Durant cette législature, il a tout fait mais n’a pu atteindre ses objectifs. En 1999, le régime s’est entêté pour organiser les législatives qui étaient boycottées par l’opposition.
Le Togo sortit alors de ces élections avec un parlement monocolore RPT. Ce nouveau parlement avait donc les coudées franches pour agir. Le 31 décembre 2002, les dispositions constitutionnelles qui fâchent ont été purement et simplement mises à la touche : il s’agit entre autres de celle relative à la limitation du mandat présidentiel et du mode de scrutin relatif à l’élection du président de la République. Le parlement monocolore a sauté les verrous avec les 4/5 requis pour modifier la Constitution. Dorénavant, le président de la République est rééligible autant de fois qu’il le voudra et sera élu au scrutin uninominal à un tour. L’opposition crie haro. Depuis, le pays végète dans une crise politique. Même si elle n’est pas parfaite, l’opposition réclame le retour à cette Constitution.

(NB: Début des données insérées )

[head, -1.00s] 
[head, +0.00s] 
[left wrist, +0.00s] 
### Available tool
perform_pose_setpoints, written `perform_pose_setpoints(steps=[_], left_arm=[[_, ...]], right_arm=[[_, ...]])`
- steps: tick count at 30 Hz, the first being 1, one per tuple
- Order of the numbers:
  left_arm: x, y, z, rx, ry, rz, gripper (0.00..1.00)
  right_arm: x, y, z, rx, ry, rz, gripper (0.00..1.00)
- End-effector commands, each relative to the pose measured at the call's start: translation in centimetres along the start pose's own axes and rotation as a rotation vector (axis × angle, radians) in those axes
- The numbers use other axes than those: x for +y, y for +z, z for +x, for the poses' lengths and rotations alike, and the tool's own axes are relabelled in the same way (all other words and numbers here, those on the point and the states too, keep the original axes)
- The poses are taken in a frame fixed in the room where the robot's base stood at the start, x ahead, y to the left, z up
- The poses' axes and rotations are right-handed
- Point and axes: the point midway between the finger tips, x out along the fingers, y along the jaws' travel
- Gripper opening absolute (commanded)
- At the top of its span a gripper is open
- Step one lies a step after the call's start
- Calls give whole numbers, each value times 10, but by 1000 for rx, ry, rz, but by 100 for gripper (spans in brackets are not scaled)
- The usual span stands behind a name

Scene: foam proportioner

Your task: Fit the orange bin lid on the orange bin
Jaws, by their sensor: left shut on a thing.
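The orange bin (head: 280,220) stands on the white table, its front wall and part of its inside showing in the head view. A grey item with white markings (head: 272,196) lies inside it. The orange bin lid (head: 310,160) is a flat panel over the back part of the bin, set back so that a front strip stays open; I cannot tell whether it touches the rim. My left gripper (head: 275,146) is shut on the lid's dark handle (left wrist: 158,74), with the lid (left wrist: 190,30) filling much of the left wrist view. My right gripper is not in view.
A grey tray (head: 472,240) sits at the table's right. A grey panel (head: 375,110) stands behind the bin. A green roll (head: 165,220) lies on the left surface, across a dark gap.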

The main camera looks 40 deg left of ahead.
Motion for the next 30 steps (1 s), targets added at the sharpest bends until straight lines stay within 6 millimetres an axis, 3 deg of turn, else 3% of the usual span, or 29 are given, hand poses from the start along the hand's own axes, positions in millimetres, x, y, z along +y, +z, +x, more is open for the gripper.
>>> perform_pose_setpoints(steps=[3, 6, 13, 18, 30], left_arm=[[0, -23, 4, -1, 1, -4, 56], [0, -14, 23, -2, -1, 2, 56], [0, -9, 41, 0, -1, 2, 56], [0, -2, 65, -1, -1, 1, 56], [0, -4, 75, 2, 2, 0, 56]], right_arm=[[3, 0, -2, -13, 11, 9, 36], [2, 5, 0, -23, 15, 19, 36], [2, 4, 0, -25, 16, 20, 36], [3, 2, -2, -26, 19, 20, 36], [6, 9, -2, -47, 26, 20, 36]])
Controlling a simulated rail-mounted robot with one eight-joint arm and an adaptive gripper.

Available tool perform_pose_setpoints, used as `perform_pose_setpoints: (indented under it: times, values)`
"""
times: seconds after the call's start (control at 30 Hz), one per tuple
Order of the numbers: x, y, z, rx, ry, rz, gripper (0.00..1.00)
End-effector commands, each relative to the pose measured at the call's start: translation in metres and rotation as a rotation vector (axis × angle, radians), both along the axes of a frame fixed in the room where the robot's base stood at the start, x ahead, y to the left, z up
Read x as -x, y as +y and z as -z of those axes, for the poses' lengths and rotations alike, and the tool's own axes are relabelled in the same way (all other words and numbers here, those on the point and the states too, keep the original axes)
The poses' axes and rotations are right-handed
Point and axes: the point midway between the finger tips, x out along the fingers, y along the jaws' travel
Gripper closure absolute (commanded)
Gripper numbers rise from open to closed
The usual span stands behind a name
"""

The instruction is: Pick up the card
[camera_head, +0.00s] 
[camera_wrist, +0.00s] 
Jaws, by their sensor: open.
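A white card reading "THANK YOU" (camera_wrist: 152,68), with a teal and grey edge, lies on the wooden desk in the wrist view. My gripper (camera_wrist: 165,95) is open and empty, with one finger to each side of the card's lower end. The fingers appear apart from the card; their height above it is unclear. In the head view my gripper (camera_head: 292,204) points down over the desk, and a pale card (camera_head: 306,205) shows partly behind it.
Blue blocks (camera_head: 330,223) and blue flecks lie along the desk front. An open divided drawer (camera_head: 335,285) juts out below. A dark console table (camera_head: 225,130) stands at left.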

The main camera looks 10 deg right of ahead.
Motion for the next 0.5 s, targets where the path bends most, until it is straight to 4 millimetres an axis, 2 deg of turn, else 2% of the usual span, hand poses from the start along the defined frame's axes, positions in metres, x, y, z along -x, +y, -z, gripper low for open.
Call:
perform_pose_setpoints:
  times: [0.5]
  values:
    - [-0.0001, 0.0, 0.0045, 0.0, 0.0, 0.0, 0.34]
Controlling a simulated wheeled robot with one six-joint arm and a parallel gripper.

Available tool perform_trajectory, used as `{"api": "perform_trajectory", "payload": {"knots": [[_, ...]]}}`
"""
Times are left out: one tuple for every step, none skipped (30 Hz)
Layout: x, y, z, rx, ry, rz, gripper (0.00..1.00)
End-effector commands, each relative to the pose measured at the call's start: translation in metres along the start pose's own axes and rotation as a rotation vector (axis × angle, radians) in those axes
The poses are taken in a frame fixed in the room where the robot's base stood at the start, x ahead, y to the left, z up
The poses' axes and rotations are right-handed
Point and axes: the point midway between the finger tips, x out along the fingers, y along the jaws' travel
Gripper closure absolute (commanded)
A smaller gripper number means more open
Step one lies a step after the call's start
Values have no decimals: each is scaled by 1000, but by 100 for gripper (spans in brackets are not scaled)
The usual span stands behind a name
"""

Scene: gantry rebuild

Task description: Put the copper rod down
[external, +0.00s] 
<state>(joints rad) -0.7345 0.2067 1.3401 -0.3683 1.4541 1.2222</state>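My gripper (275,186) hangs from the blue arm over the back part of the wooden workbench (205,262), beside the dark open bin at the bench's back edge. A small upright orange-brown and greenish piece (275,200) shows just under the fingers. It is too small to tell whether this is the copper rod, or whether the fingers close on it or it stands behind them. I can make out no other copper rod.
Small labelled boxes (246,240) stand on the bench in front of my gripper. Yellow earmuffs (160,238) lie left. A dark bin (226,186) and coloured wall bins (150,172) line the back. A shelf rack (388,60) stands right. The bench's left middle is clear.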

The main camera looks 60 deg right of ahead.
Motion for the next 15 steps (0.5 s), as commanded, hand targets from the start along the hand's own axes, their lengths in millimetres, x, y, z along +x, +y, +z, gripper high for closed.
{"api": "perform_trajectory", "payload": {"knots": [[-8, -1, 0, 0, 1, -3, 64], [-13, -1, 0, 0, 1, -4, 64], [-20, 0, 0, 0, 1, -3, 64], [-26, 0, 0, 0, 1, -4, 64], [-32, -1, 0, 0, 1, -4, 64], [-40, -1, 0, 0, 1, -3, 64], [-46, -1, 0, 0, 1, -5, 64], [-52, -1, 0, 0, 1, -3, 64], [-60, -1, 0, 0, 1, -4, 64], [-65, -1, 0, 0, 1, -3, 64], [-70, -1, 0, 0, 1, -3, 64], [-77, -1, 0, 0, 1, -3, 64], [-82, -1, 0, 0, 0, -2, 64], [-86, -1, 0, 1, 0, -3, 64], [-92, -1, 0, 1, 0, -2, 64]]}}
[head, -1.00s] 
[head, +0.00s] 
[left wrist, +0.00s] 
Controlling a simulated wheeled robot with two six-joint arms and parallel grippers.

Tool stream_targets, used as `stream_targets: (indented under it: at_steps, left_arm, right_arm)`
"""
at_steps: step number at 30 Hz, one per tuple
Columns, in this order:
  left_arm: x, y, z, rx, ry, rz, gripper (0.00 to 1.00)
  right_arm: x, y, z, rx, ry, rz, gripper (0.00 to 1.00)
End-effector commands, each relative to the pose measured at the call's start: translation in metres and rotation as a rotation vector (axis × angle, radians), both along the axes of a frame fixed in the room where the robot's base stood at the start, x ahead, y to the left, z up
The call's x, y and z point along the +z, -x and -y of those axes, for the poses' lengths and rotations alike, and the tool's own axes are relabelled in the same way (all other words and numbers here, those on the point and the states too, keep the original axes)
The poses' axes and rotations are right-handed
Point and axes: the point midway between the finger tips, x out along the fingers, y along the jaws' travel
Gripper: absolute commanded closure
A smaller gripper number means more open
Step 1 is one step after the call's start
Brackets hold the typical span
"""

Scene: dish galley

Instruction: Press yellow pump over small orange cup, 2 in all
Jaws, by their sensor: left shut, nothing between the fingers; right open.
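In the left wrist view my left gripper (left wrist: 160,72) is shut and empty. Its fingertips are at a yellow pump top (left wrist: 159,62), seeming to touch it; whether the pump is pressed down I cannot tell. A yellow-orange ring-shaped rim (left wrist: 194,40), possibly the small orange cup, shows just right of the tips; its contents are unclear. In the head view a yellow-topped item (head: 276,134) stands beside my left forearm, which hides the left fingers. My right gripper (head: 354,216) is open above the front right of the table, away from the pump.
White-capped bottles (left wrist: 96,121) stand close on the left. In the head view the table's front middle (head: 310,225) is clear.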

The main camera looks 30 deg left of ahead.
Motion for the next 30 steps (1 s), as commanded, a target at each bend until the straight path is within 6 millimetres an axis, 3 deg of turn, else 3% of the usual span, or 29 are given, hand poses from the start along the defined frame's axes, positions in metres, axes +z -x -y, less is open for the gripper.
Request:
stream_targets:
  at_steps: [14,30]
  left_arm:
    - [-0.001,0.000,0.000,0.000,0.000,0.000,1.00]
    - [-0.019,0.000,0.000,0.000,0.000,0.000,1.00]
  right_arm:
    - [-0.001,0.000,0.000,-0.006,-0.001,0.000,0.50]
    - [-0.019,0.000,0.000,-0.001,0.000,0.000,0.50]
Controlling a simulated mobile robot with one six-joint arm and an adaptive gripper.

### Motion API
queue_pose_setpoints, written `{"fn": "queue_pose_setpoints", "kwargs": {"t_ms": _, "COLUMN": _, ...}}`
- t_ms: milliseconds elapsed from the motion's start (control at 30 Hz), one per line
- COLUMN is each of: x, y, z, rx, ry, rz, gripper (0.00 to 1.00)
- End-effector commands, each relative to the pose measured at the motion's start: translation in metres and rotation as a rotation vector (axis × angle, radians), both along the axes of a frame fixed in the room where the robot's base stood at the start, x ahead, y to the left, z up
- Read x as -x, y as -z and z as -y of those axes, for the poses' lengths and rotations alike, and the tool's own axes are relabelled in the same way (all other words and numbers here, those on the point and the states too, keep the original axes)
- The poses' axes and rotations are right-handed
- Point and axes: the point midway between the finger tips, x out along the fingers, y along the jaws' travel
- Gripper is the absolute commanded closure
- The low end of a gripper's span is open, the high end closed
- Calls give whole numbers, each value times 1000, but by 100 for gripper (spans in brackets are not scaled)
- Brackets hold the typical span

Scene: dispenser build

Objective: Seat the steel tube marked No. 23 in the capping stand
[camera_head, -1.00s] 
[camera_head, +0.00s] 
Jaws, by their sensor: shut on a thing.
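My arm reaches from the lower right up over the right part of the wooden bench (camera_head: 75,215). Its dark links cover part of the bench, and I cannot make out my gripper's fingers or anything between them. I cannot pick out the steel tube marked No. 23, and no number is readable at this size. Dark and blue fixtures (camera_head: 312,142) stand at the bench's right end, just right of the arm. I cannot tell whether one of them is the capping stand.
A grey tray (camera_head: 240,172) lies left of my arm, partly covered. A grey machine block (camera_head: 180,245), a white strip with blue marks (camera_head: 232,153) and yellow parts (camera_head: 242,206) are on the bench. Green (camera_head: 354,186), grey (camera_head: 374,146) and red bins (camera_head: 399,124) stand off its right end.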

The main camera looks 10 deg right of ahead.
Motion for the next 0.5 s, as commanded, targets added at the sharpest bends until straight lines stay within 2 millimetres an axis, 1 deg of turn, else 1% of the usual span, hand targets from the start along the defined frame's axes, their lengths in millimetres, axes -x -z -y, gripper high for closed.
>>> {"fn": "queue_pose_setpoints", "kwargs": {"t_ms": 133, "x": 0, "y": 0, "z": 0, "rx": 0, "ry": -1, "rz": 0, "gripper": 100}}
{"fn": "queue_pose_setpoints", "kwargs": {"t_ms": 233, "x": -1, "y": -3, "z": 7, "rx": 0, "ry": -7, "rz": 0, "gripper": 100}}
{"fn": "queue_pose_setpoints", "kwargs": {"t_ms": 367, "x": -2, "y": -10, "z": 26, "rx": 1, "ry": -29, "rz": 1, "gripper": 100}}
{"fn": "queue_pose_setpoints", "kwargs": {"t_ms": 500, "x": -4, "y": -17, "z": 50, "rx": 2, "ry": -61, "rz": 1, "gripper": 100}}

Les pays africains et leur Constitution
La Constitution est par définition, la loi fondamentale d’un pays. C’est elle qui organise l’Etat, définit la répartition des pouvoirs et le mécanisme de leur dévolution. Elle est le socle sur lequel repose tout pays et en tant que tel, elle ne peut faire l’objet de modification que par référendum ou par consensus des acteurs politiques. Toute modification unilatérale d’un parti au pouvoir est une usurpation et une escroquerie. Malheureusement, c’est ce à quoi l’on assiste souvent dans les pays africains surtout d’expression française. Les chefs d’Etat en exercice, dans le souci de se pérenniser au pouvoir recourent à une telle option. Celle intervenue en Décembre 2002 au Togo est une escroquerie politique. Même si les 4/5 requis des députés prévus par la loi ont été atteints pour légaliser cette modification, il faudrait aussi que cette modification soit légitime. Aujourd’hui, face à la crispation de la vie politique, le régime est au pied du mur. Opérer les réformes constitutionnelles et institutionnelles avant les législatives dans le souci d’apaisement ou maintenir le bras le fer avec l’opposition et amener le pays vers le chaos. Le choix s’impose car la volonté du peuple matérialisée dans une Constitution se respecte.
La mauvaise foi de UNIR et UFC
Il faut être un extra terrestre pour supporter les dernières propositions de sortie de crise de l’Union des forces de changement (UFC) et de son allié RPT/UNIR. Lors d’une sortie médiatique le 05 octobre dernier, Gilchrist Olympio qui avait signé le 26 Août 2010 un accord avec le pouvoir et dans lequel les deux parties convenaient de la mise en œuvre des réformes constitutionnelles et institutionnelles dans un délai de 6 mois, a changé son langage. Malgré l’expiration depuis belle lurette de ce moratoire, Gilchrist Olympio, sans vergogne, propose la mise en place d’une Assemblée constituante et l’opérationnalisation des réformes constitutionnelles et institutionnelles après les législatives en perspective. Sa sortie médiatique n’a fait ni chaud ni froid aux responsables du Collectif Sauvons le Togo (CST) qui estiment qu’il est dans son rôle d’ « accompagnement du régime».
Dans un pays qui se veut respectueux des principes démocratiques et de l’Etat de droit, les institutions ne sont jamais taillées sur mesure ni à la solde du parti au pouvoir. Malheureusement, c’est ce qui est à la mode au Togo où les chances d’une alternance sont vouées à l’échec. Le pouvoir a tout monopolisé y compris la constitution. Maintenant que la loi fondamentale du pays souffle ses 20 bougies, le plus grand cadeau que Faure Gnassingbé et sa clique devraient offrir au peuple togolais est de lui retourner sa Constitution adoptée par plébiscite en Septembre 1992.
Ce serait aussi une occasion pour lui de marquer la différence avec son défunt père. A l’issue de dialogue du 13 septembre dernier, il a été convenu que le mandat présidentiel sera d’une période de cinq ans renouvelable une seule fois.
Comme le revendiquent l’opposition et l’opinion nationale sur sa non représentation au scrutin présidentiel de 2015, Faure Gnassingbé devrait apaiser les cœurs et lever l’équivoque en se prononçant ouvertement sur cet aspect des conclusions du dialogue du mois passé.
La valeur d’un homme d’Etat passe aussi par le respect de la volonté populaire et par la capacité de prendre des décisions courageuses. Et comme le stipule l’une des recommandations de la Commission Vérité Justice et réconciliation (CVJR), Faure Gnassingbé est interpellé afin d’éviter le chaos dans un pays où l’atmosphère est déjà surchauffée. Le retour à la Constitution de la quatrième République s’impose.